Para além das sempre hercúleas tarefas de captar recursos por aqui, tanto Chatô quanto Marighella tiveram (ainda que com durações bastante díspares e por razões diferentes) uma lista imensa de problemas até serem concluídos, com a diferença de que o primeiro foi acusado de captar recursos demais (numa trama que migrou para as páginas policiais) e o segundo quase não conseguiu ser finalizado por puro boicote.

As semelhanças param por aqui. Isso porque o filme de Moura se difere do de Fontes principalmente no que diz respeito ao contexto político do país: se Chatô começou a ser concebido antes de a Lei Rouanet se transformar em munição de ataque à “invasão comunista”, Marighella entrou em cena justamente quando a onda conservadora — orquestrada pelas elites econômicas — já havia tomado o poder.

A cinebiografia do revolucionário baiano, portanto, aparece não como um instrumento de legitimação da narrativa vigente, mas como contraponto a ela — bem provável que, fosse lançado durante o governo Lula ou Dilma, a chiadeira seria até maior.

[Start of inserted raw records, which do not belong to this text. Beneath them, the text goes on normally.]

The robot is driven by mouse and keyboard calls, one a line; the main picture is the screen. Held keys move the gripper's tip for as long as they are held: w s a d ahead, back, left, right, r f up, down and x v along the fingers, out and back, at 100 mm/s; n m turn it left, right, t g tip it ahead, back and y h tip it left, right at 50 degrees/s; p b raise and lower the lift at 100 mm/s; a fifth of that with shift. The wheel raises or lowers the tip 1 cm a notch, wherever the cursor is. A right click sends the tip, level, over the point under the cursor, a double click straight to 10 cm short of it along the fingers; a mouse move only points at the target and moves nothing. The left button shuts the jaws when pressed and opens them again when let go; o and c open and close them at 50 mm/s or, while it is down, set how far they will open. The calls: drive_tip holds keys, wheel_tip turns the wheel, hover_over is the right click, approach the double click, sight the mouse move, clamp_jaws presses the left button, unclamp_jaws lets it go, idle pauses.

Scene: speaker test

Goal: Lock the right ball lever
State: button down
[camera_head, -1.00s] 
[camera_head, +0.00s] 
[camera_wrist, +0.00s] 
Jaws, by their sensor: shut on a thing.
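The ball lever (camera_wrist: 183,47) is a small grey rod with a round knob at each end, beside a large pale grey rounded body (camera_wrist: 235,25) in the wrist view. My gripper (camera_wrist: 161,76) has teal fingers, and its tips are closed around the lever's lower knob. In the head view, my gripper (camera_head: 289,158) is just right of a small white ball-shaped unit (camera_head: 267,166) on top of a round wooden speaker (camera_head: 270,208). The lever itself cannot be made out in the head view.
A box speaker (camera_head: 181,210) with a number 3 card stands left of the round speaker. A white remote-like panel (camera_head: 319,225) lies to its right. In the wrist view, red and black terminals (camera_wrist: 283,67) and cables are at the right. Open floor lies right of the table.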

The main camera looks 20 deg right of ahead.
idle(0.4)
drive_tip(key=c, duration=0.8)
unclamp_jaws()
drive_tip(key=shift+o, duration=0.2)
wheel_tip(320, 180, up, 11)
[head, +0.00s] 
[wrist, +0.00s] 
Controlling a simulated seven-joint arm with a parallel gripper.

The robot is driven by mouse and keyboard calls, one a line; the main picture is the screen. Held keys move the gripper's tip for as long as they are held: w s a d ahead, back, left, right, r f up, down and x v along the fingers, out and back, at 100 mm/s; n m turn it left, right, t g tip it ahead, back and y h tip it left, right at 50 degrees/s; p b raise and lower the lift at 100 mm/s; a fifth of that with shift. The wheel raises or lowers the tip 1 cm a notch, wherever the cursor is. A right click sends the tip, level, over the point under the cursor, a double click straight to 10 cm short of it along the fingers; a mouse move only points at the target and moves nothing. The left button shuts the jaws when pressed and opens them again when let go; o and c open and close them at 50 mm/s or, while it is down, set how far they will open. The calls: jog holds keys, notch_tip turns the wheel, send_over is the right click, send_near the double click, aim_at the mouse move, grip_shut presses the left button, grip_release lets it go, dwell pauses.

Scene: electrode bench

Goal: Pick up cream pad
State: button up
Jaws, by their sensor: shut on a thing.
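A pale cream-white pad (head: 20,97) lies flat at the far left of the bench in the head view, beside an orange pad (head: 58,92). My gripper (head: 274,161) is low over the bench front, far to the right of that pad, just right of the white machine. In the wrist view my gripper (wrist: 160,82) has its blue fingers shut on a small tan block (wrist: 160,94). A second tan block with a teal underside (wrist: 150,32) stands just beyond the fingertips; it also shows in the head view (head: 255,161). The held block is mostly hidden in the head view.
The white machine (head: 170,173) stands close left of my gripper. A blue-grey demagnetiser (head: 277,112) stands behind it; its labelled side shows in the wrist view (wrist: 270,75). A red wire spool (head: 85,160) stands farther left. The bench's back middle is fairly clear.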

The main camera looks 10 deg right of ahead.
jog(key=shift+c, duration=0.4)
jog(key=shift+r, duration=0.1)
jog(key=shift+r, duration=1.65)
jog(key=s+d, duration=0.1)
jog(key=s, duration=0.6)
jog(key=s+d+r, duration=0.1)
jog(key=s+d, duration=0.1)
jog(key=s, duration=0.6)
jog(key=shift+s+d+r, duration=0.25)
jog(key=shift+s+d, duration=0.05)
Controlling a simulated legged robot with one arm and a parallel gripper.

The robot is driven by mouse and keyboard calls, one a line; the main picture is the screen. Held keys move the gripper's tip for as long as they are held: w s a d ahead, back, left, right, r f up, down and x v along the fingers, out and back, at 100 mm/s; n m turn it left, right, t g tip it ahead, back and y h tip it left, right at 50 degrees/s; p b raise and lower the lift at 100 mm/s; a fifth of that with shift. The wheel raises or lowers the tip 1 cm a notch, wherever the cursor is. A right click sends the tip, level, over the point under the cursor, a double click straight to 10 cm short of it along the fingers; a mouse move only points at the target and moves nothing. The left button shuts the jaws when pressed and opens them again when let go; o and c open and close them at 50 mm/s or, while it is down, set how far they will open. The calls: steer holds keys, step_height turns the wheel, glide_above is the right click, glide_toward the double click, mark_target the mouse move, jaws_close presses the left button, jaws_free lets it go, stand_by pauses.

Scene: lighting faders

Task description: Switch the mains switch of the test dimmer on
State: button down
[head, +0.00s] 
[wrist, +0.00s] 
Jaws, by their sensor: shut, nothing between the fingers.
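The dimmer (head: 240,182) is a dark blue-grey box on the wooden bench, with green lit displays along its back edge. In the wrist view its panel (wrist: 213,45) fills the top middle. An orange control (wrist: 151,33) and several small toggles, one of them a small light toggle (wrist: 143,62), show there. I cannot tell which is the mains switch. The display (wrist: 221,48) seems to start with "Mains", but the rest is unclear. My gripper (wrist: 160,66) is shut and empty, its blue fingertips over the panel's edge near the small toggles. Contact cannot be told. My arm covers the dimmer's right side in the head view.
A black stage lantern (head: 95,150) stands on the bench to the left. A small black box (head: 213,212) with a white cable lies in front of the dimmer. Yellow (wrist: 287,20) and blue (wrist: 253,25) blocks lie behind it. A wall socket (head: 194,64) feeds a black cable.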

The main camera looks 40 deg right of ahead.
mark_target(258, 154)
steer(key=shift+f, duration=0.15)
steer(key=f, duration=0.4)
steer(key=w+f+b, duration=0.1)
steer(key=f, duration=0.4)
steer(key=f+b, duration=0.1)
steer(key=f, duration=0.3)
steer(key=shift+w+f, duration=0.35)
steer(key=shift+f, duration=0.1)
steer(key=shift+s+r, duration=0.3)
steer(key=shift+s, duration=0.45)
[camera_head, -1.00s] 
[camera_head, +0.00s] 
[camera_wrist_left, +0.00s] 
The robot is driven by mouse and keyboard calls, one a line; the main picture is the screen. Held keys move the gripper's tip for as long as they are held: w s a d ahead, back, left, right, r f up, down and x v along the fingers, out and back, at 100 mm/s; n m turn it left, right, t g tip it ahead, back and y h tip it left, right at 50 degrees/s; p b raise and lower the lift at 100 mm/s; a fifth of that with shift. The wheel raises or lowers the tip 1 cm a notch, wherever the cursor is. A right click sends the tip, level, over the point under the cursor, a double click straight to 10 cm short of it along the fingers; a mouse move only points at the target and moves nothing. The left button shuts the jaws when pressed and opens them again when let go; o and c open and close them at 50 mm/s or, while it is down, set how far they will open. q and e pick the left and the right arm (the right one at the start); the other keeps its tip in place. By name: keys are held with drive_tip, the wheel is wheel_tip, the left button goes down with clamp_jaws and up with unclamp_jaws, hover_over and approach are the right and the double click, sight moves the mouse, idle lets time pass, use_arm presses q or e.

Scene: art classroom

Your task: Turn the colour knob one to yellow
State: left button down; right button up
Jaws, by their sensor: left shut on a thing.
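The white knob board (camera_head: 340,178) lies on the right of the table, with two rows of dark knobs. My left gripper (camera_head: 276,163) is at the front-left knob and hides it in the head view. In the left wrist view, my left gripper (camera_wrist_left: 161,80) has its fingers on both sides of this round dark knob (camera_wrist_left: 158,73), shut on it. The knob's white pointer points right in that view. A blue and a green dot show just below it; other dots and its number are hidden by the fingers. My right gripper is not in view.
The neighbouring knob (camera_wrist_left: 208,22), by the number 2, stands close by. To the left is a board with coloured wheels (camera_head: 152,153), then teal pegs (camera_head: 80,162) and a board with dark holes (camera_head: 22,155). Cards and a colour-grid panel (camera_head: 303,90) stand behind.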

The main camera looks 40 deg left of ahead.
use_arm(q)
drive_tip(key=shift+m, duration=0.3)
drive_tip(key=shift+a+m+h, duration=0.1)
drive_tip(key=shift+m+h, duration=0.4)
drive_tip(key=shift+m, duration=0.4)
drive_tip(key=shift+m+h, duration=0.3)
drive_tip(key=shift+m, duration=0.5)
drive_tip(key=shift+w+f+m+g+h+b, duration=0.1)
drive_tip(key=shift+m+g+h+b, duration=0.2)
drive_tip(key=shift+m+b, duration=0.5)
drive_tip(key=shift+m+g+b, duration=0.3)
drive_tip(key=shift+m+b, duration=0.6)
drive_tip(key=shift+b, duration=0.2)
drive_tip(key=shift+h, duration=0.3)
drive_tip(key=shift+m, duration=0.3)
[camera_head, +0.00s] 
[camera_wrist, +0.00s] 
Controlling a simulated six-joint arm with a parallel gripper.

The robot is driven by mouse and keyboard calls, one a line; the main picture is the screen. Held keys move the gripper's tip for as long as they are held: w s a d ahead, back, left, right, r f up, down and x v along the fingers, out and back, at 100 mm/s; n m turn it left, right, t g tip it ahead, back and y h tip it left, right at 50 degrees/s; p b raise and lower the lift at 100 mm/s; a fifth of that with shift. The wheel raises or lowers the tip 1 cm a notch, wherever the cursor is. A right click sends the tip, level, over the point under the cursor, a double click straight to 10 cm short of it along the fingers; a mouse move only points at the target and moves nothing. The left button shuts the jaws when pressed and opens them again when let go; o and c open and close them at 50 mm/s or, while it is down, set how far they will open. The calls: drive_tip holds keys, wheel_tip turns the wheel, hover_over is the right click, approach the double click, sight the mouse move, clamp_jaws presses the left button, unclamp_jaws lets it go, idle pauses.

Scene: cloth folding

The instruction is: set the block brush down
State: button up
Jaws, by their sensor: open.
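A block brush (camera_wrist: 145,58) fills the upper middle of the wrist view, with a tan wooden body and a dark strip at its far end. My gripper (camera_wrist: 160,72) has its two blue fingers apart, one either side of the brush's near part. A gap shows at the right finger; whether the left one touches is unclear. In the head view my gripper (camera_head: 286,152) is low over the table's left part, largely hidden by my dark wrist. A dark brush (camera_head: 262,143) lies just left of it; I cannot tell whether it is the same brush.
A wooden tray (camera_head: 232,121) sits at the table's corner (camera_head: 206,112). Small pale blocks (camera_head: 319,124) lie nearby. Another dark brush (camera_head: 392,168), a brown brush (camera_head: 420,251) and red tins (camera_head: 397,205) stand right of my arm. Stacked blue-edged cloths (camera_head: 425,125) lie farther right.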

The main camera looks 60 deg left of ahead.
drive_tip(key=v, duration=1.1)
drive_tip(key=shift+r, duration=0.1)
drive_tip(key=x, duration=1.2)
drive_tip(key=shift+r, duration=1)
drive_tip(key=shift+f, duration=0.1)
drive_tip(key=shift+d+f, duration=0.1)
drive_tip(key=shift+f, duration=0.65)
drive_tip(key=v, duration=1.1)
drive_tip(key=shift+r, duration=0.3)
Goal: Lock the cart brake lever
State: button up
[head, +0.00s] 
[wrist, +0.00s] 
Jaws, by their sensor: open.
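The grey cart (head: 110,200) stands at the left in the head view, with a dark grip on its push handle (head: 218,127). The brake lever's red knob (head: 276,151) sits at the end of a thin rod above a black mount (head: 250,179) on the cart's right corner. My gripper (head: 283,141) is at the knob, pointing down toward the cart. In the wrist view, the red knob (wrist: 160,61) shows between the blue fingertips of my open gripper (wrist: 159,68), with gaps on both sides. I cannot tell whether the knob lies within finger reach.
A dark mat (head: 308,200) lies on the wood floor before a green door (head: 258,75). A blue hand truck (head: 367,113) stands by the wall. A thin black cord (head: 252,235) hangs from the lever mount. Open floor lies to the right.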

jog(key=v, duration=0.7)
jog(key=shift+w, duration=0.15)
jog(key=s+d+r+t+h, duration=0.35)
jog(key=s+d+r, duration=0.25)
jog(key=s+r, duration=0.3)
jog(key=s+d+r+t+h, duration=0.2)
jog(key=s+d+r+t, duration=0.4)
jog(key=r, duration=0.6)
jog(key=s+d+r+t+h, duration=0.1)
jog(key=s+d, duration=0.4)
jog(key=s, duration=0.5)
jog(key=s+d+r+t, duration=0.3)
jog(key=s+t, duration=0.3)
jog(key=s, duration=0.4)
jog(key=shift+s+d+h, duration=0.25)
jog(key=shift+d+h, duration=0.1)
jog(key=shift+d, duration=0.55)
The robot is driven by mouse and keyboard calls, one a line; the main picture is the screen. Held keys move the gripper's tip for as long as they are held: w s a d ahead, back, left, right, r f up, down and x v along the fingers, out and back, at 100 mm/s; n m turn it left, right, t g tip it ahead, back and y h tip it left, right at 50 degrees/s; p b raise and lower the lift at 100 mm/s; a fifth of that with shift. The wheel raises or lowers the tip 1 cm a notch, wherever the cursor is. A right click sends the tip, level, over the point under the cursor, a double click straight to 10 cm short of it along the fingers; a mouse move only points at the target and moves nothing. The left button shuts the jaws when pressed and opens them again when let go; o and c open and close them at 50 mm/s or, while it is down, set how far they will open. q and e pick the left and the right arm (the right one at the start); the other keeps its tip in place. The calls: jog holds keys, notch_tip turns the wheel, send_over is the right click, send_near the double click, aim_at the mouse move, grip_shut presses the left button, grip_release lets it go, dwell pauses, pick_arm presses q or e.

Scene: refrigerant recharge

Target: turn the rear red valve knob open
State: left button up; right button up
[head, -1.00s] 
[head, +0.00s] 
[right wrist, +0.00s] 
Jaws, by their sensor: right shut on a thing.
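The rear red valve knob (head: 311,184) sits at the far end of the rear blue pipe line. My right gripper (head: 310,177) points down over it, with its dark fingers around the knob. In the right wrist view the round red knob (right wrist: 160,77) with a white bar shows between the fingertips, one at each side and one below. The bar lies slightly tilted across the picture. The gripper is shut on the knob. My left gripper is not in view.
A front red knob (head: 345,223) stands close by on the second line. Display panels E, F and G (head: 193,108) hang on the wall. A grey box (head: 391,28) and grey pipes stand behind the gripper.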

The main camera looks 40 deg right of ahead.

Diante das circunstâncias, o filme passou a ser taxado como uma afronta, por assim dizer, ao discurso hegemônico daquele Brasil que apostou todas as suas fichas num capitão reformado eleito justamente por defender a morte dos Marighellas de ontem e das Marielles de hoje.

Quando surgiu a notícia de que Moura se aventuraria na direção com a história de Marighella, inevitavelmente o cinema entrou para o campo da política. A polarização ganhou novos contornos e houve até ameaça de invasão no set de filmagens. Depois, passaram a aventar a hipótese de que a obra sequer seria concluída.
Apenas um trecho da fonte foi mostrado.